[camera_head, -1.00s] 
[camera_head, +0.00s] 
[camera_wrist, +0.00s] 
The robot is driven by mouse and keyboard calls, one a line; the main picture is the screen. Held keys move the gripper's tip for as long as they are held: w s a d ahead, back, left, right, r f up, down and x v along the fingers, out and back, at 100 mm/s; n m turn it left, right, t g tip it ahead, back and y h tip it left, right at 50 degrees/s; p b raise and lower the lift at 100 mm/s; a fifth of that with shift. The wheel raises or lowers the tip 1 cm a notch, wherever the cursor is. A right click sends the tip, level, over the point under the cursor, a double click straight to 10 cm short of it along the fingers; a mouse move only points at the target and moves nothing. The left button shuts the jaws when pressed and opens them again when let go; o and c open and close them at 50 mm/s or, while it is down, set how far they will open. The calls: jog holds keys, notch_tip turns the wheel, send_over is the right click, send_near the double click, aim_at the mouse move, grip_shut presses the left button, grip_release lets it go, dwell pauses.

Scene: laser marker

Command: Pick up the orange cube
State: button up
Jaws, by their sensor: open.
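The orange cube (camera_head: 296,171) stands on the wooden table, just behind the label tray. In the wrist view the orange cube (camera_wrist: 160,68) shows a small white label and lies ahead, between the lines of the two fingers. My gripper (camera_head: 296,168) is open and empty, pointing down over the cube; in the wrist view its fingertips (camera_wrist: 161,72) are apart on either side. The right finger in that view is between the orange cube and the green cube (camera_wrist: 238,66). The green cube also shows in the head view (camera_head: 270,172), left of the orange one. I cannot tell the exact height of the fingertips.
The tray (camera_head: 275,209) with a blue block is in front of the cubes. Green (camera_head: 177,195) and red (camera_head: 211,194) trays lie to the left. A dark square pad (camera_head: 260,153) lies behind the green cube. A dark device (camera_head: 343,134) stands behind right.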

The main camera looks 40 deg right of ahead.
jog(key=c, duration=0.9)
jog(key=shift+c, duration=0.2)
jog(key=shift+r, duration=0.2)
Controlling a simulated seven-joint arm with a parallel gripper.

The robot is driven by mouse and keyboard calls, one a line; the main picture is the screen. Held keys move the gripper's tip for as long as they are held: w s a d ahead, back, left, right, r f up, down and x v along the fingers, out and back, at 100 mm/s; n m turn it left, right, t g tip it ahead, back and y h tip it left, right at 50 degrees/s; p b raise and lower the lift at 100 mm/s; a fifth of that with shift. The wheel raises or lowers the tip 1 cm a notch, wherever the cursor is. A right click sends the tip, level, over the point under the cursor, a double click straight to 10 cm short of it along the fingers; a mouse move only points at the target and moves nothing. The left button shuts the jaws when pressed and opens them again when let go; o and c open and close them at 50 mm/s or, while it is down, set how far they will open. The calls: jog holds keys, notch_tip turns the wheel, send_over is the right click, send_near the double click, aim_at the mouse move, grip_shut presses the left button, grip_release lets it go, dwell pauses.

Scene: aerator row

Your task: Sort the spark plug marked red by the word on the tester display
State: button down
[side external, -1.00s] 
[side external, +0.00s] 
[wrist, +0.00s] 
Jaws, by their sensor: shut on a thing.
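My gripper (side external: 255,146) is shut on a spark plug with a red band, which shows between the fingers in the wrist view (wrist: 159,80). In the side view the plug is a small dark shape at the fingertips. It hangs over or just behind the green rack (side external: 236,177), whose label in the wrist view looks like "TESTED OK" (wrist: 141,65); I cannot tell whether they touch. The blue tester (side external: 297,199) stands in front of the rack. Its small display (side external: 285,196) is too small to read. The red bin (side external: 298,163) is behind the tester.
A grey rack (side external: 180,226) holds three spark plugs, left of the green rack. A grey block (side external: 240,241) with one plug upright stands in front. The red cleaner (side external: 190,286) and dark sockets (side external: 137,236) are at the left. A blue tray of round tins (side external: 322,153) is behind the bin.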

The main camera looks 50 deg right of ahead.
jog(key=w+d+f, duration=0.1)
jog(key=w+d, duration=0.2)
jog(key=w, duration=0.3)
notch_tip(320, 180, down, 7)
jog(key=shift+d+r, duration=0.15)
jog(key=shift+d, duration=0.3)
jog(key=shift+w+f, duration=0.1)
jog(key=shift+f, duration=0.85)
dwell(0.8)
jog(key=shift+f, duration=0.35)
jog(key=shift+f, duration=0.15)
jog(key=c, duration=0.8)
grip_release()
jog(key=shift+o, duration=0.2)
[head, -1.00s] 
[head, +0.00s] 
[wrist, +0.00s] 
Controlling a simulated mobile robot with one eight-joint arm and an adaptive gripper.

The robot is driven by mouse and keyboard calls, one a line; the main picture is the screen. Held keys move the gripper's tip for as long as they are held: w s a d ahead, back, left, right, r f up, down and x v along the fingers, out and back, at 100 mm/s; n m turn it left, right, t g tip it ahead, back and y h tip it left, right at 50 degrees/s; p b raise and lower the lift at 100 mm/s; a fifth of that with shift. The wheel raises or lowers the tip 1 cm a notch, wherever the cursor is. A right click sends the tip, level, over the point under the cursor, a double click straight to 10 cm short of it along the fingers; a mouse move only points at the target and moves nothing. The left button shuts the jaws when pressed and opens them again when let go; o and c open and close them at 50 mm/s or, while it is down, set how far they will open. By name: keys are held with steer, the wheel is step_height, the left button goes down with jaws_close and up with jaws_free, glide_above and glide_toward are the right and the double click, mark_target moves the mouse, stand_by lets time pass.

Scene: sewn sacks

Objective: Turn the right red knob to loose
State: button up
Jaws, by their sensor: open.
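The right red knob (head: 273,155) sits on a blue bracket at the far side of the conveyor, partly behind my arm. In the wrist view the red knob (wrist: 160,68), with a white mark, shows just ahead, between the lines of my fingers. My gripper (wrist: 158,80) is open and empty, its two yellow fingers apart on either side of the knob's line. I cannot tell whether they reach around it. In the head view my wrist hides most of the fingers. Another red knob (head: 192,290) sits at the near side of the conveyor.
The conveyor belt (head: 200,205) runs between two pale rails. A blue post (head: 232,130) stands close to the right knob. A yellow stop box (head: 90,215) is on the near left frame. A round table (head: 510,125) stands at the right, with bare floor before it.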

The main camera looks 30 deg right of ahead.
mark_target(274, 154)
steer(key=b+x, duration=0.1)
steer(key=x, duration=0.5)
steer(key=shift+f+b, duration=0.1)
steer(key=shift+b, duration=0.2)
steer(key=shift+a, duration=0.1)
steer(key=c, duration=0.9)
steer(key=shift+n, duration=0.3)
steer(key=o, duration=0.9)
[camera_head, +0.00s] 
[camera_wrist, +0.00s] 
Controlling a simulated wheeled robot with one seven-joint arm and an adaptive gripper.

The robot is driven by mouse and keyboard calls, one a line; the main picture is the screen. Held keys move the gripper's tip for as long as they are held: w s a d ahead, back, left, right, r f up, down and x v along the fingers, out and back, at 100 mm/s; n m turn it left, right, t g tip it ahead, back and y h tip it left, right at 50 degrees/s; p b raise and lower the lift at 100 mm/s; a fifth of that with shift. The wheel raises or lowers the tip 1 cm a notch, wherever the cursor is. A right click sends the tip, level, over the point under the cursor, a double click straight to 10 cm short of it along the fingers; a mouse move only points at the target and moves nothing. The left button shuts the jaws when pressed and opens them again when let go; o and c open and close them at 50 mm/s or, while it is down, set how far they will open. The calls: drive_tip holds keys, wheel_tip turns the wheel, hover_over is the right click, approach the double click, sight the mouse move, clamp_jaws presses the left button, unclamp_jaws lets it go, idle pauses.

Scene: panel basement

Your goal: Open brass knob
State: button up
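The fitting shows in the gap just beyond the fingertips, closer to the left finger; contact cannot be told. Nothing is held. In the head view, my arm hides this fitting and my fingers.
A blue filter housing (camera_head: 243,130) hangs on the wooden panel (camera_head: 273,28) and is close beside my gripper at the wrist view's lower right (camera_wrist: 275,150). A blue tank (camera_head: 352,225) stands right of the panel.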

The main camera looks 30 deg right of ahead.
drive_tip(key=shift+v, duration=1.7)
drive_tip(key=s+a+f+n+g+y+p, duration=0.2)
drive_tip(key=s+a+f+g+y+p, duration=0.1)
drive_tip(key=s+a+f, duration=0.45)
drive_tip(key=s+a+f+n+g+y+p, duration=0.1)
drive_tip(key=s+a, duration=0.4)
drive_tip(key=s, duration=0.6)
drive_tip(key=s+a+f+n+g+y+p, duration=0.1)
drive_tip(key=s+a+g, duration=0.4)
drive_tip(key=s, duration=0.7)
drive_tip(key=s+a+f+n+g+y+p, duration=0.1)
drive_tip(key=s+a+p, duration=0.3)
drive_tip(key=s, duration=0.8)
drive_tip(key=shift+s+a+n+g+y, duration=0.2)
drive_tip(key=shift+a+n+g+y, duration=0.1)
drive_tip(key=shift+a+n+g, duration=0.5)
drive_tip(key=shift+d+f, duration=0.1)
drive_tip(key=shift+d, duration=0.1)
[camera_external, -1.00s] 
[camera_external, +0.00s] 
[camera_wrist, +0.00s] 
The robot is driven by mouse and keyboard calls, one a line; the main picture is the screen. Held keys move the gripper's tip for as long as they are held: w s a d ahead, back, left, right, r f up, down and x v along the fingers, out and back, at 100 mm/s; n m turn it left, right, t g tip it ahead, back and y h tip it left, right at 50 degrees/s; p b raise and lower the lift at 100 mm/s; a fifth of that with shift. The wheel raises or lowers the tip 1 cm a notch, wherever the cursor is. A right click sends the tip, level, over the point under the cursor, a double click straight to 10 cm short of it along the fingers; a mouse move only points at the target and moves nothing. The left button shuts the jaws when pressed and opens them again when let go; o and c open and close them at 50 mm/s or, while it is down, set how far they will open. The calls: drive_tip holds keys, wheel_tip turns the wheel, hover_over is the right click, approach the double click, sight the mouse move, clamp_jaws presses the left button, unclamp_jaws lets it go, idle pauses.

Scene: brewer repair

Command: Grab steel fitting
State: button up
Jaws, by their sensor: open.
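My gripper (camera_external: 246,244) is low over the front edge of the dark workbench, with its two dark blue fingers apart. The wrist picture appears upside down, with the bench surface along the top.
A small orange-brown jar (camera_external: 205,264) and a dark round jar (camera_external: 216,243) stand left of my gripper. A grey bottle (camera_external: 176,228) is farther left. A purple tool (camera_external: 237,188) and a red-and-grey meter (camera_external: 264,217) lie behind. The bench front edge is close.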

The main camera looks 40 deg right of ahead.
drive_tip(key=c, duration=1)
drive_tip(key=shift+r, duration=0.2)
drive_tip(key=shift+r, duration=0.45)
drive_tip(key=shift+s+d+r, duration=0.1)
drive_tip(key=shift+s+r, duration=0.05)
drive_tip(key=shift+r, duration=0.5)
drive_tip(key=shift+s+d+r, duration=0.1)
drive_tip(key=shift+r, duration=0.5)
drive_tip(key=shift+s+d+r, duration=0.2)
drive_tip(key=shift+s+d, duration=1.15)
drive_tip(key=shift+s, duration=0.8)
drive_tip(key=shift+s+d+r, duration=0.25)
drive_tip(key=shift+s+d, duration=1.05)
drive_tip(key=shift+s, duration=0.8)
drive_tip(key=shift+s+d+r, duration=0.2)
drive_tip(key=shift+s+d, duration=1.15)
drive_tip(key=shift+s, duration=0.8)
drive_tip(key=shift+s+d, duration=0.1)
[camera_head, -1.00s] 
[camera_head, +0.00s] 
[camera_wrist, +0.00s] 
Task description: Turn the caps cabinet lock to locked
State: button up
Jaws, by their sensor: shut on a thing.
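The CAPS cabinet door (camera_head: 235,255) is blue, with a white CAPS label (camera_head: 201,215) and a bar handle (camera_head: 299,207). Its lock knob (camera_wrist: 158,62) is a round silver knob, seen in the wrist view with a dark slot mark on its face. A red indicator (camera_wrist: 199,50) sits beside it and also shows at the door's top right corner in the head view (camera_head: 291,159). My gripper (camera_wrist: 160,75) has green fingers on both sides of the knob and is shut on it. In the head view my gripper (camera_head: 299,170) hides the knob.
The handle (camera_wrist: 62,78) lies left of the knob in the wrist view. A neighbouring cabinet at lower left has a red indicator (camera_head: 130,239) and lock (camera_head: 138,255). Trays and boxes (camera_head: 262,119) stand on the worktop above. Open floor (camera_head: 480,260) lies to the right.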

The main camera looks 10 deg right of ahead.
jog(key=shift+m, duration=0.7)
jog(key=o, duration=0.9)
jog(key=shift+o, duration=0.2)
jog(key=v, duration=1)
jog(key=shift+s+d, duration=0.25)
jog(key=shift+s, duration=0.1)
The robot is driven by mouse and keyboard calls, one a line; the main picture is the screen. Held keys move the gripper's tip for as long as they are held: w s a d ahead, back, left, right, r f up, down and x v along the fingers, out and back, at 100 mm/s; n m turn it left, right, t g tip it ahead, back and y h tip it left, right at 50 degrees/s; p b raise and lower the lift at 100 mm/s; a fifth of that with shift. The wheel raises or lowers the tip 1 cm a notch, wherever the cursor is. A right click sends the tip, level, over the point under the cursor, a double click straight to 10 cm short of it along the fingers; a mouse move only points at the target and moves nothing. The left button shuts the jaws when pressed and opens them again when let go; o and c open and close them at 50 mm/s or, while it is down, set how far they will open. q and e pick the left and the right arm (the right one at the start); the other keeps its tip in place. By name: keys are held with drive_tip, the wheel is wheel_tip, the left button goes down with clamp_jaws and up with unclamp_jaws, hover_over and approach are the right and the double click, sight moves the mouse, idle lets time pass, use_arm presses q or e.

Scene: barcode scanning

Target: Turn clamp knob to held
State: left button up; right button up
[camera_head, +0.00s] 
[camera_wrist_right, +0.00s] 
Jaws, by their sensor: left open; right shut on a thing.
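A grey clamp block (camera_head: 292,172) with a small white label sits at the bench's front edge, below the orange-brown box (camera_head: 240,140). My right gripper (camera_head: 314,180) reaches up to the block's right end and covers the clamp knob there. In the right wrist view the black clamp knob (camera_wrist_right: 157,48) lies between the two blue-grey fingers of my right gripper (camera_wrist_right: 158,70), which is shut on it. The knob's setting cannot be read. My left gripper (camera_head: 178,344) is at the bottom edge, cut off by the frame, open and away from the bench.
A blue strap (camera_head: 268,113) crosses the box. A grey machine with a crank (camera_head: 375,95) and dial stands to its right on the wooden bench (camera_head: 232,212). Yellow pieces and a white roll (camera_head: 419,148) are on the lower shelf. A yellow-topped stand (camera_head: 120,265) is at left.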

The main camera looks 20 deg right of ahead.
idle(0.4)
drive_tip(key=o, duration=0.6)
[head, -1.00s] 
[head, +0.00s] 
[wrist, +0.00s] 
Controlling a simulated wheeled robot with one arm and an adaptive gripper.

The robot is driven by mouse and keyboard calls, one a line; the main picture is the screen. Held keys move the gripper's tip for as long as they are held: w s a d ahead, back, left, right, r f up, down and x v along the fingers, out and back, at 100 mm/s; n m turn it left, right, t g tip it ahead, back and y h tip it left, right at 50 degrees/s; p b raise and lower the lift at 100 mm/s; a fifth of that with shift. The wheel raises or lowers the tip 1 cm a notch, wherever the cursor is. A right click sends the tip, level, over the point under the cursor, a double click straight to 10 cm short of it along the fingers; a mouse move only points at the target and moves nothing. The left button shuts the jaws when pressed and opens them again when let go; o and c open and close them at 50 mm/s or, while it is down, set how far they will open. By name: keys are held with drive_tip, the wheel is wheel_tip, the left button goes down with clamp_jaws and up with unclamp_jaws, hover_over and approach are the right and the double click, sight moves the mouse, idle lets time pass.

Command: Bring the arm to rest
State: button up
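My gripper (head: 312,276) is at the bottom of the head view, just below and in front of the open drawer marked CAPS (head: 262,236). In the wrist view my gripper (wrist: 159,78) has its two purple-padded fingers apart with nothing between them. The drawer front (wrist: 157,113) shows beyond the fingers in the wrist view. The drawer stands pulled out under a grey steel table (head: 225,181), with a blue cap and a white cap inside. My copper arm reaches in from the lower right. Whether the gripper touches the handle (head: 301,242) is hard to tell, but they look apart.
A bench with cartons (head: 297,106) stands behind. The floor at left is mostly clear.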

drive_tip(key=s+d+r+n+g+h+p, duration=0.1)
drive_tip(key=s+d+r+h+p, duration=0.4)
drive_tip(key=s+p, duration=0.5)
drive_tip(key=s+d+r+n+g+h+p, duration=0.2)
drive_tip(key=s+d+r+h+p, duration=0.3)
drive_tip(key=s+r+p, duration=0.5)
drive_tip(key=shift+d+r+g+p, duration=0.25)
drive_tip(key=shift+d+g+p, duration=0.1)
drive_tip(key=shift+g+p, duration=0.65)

..........

TASK DIRECTIONS: Of all the lines in the data above, state how many include "seven". Say only the number.

FINISHED EXERCISE: 2